Por Bendito Nascimento
A história oferece lições valiosas. De Paris em 1789 ao Cairo em 2011, revoluções são momentos de catarse, mas também de profunda introspecção. Se por um lado são impulsionadas por um desejo legítimo de justiça, por outro podem ser corrompidas por práticas que perpetuam as mesmas estruturas que se busca derrubar. E é aqui que precisamos refletir: será que estamos a agir como construtores de uma nova sociedade ou como espelhos do regime da Frelimo que criticamos?
Em Maputo, barricadas nas vias transformaram a cidade em um mosaico de frustração e urgência. Quem tenta atravessar sem “colaborar” é ameaçado. Quem ousa discordar ou manter o silêncio é tratado com desprezo, quando não com violência. Será essa a liberdade que queremos? Será essa a democracia pela qual lutamos? Não nos tornamos, com essas atitudes, cúmplices de uma intolerância que deveria ser característica de quem está do outro lado da luta?
Democracia não é apenas um termo bonito para ser usado nos discursos; é um exercício constante de aceitação e respeito. Quando forçamos outros a alinhar-se à nossa visão, sob pena de violência ou exclusão, estamos a repetir a narrativa do regime que tanto criticamos. Estamos a construir um autoritarismo disfarçado de revolução. E isso, historicamente, nunca termina bem.
Na França revolucionária, o lema de “liberdade, igualdade e fraternidade” rapidamente deu lugar ao período do terror. Os ideais que inspiraram uma nação se tornaram desculpas para guilhotinas e perseguições. Será que estamos à beira de algo semelhante? Será que o Moçambique do amanhã lembrará esse momento como o início de uma nova era ou como um episódio de retrocesso e divisão?

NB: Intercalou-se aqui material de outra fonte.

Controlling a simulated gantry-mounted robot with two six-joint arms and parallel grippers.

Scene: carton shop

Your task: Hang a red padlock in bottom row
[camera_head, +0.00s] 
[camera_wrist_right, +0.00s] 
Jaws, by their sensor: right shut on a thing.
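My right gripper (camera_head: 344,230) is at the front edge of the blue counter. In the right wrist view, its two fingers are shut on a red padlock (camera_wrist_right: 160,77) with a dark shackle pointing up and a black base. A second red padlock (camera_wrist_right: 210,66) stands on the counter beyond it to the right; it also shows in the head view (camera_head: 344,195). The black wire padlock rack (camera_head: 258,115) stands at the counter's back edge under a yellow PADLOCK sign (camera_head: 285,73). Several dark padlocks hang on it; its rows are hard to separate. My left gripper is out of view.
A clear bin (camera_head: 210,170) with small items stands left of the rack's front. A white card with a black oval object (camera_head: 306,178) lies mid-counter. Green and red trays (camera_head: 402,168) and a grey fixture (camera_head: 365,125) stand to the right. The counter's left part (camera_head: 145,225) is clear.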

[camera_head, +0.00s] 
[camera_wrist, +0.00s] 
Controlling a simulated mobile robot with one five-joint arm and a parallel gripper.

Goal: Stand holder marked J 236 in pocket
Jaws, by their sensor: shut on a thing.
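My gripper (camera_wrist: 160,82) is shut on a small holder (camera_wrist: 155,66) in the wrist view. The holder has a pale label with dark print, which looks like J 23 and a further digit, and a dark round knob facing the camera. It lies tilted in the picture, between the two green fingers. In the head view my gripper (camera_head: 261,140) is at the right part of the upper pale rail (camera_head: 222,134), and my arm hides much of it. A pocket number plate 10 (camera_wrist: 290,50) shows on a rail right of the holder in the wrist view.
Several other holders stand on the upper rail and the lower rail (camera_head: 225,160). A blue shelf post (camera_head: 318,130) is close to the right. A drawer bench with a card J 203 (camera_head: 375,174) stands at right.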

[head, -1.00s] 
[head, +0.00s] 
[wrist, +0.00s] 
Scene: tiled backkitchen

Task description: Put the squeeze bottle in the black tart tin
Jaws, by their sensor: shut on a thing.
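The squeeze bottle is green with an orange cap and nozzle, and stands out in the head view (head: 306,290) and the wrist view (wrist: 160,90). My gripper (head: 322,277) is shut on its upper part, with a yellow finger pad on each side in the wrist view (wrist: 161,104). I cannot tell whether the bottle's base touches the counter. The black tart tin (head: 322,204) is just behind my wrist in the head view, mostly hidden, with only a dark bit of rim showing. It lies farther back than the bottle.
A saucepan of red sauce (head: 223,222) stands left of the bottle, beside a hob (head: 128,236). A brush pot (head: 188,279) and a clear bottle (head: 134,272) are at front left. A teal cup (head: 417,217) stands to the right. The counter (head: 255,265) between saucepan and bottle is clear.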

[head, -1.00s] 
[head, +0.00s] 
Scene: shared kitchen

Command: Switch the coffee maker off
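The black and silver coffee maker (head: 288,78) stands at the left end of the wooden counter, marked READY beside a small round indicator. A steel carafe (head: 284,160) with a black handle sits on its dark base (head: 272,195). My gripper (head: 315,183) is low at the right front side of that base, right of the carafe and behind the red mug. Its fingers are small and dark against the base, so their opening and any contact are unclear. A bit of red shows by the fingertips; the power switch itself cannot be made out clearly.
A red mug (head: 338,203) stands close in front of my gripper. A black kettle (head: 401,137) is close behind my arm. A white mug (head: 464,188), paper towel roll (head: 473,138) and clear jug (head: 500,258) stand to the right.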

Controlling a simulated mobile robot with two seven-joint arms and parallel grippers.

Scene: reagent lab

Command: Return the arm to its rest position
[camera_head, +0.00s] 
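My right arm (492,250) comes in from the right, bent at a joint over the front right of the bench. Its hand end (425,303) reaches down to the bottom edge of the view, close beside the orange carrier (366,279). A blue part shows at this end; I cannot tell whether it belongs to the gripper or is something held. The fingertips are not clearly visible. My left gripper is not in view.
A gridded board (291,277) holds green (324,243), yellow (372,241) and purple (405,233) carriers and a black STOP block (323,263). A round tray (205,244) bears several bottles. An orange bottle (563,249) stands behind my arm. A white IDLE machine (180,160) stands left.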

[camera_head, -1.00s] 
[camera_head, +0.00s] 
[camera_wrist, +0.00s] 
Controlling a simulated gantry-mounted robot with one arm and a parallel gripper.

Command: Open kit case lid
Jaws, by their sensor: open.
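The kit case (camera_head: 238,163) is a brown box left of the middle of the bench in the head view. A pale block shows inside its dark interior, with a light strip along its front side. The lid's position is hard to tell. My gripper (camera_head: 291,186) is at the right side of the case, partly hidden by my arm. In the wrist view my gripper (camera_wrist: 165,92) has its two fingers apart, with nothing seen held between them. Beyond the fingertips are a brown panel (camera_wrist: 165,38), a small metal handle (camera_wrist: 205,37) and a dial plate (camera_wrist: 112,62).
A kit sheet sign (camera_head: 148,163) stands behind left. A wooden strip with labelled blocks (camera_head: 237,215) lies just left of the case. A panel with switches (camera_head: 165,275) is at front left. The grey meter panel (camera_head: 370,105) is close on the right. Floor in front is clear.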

As pedras que hoje bloqueiam as estradas e ferem outros cidadãos também podem ser os alicerces de um país mais justo. Mas isso exige mais do que indignação. Exige visão, organização, compromisso com princípios éticos e, acima de tudo, respeito pelos outros. A revolução verdadeira não é feita apenas de actos de resistência, mas de uma transformação profunda na forma como nos relacionamos com o poder e com o próximo.
No entanto, é impossível ignorar o preço que estamos a pagar. Quando jovens nas estradas pedem dinheiro aos motoristas ou agem de forma coercitiva, transformam uma causa legítima em algo mais sombrio. Quando a polícia responde com balas e gás lacrimogêneo, ceifando vidas inocentes, perguntamos: será que estamos prontos para a liberdade que desejamos?
Eu sou a favor da revolução. Sou a favor de um Moçambique que honre o sacrifício de Eduardo Mondlane, Samora Machel e tantos outros que deram suas vidas pela independência e liberdade. Mas precisamos garantir que esse futuro seja construído com justiça, não com medo. Se permitirmos que a intolerância e o ódio guiem nossos passos, não estaremos a libertar nosso país. Estaremos apenas a escrever outro capítulo de dor e opressão.
A pergunta que deixo, então, é esta: qual Moçambique queremos deixar para nossos filhos? O das panelas que ressoam esperança ou o da intolerância que só alimentam o caos? A resposta está em nossas mãos. Que sejamos sábios o suficiente para escolher o caminho certo.